The explanation is easy, but you need to follow it. The proof is by example.
Imagine you have two experiments, who measure a new particle signal from an excess of events over expected backgrounds. Experiment 1 measures 10 events when 0.1 would be expected from backgrounds, while Experiment 2 measures 50 events when 15 would be expected from backgrounds. Note that it is by no means strange to be in such a starkly different situation: different experiments apply different strategies to optimize their selections, plus -in the case of the Higgs- one could be mostly observing an excess of H->ZZ decays (rare, but with high S/N ratio) or of H->gamma-gamma decays (frequent, and background-ridden).

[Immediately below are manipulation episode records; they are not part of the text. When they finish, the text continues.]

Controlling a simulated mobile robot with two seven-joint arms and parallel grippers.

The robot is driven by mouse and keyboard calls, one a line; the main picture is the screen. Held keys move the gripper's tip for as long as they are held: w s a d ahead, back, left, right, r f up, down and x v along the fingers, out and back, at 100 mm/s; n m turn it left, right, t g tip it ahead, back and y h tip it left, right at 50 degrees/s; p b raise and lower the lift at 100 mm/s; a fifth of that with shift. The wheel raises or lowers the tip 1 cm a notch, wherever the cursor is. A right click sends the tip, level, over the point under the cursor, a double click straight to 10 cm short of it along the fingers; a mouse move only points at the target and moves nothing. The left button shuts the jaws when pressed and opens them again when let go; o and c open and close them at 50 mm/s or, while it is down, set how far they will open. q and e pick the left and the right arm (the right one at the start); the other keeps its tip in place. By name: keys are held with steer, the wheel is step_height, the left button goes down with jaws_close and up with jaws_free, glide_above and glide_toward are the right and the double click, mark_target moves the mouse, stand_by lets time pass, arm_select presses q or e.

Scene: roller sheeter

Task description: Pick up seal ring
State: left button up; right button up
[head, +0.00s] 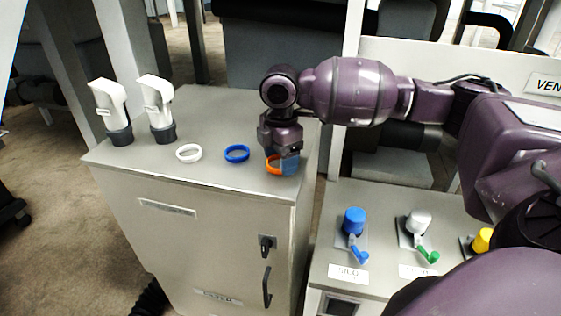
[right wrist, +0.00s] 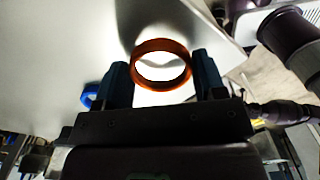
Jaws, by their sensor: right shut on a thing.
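An orange seal ring (head: 273,164) is at the right front corner of the grey cabinet top. My right gripper (head: 283,165) points down over it and is shut on it. In the right wrist view the orange ring (right wrist: 162,65) sits between the two dark fingers (right wrist: 162,84). I cannot tell whether the ring touches the cabinet top. A white ring (head: 189,153) and a blue ring (head: 237,153) lie flat on the cabinet top to the left. The blue ring also shows partly in the right wrist view (right wrist: 88,97). My left gripper is not in view.
Two white-and-grey elbow fittings (head: 112,110) (head: 157,107) stand at the left of the cabinet top (head: 215,120). A lower panel at right has blue (head: 354,222), white (head: 419,222) and yellow (head: 482,240) knobs. The cabinet top behind the rings is clear.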

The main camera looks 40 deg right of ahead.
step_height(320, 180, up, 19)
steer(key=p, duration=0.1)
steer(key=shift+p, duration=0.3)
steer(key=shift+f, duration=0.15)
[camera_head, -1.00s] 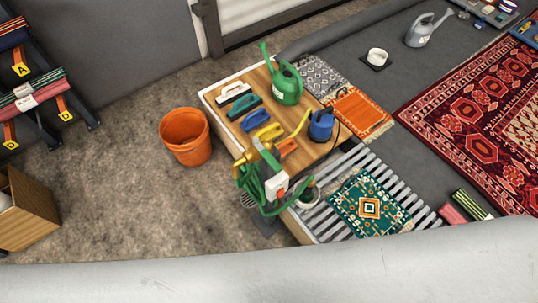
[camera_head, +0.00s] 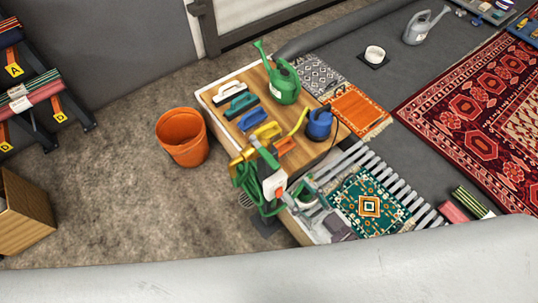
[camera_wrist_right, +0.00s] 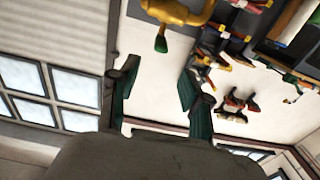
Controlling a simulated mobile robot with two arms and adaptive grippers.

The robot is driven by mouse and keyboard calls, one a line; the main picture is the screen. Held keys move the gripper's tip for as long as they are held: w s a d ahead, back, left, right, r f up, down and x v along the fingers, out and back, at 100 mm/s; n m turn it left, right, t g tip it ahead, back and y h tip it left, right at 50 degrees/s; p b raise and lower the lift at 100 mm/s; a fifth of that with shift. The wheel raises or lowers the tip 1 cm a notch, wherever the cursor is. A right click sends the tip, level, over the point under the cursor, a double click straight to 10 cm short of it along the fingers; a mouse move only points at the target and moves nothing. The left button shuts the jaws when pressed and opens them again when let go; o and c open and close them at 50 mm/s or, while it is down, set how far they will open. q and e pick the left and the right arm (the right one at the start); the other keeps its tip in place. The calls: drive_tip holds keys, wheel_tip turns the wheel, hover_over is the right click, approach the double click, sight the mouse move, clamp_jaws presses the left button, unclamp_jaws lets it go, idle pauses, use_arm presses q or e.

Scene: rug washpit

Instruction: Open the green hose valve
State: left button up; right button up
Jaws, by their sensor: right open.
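The hose valve is brass, with a green handle (camera_head: 265,155). It stands at the near corner of the wooden table, above a coiled green hose (camera_head: 247,185). In the right wrist view, the yellow-brass valve body (camera_wrist_right: 178,12) shows at the top edge with a green handle end (camera_wrist_right: 160,44) pointing down. My right gripper (camera_wrist_right: 158,75) is open and empty, its dark green fingers spread below the valve in that view. In the head view a small grey part, apparently of this gripper (camera_head: 330,222), shows beside the slats; its fingers are unclear. My left gripper is not visible.
The wooden tabletop (camera_head: 232,115) holds several brushes, a green watering can (camera_head: 284,84) and a blue sprayer (camera_head: 319,123). An orange bucket (camera_head: 182,137) stands left on the floor. A slatted rack (camera_head: 350,160) carries a green rug (camera_head: 372,200).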

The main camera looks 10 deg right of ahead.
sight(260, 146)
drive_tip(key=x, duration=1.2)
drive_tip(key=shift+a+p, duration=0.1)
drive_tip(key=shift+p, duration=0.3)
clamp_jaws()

So what do we do with the numbers ? First of all note that Experiment one has by far the better significance: observing 10 events when expecting 0.1, the significance is a very large number. Instead, observing 50 events when expecting 15 is a much weaker observation. So the "weights" that Lubos would unknowingly and unwittingly blindly use in his weighted average are very different: the larger weight would be given to the mass measurement produced by Experiment 1, proportionally to the square of the significance it has.
On the other hand, ask yourself which of the two experiment has the better measurement of the signal properties. Take the cross section as an example since it is directly derived from the event counts. The first experiment measures a cross section corresponding to 9 events with an error of about 3- so the relative uncertainty is 33%, roughly speaking. The second, instead, measures 35 events with an error of 7, or a 20% uncertainty. The second experiment can measure the cross section much better !! How strange !
Not strange at all - it is due to the fact that signal significance is not directly proportional of the "number of sigma" that separate signal plus background counts from background counts alone.
Now, imagine you are measuring the mass of the particle. In one case you have a 10 event sample, in the other you have a 50 event sample. Of course you have more background in the second case, but your mass measurement will have a smaller uncertainty in the second case.
So, taking a weighted average with as weights the squared significances rumored to be observed by the two experiments is not only far-fetched (and let's omit to say it forgets that the experiments have different mass resolutions in the most signal-rich Higgs decay channel), it is simply dumb and incorrect, except in very rare situations.
I hope the above may be useful to the many of us who had never stopped to think of the subtleties behind significances in the regime of small event counts. As for Lubos, he is smart so I believe he will realize he was wrong, and rather than starting to argue that in the case of the Higgs search at the LHC his formula works, he will move on to some other way of defamation ;-)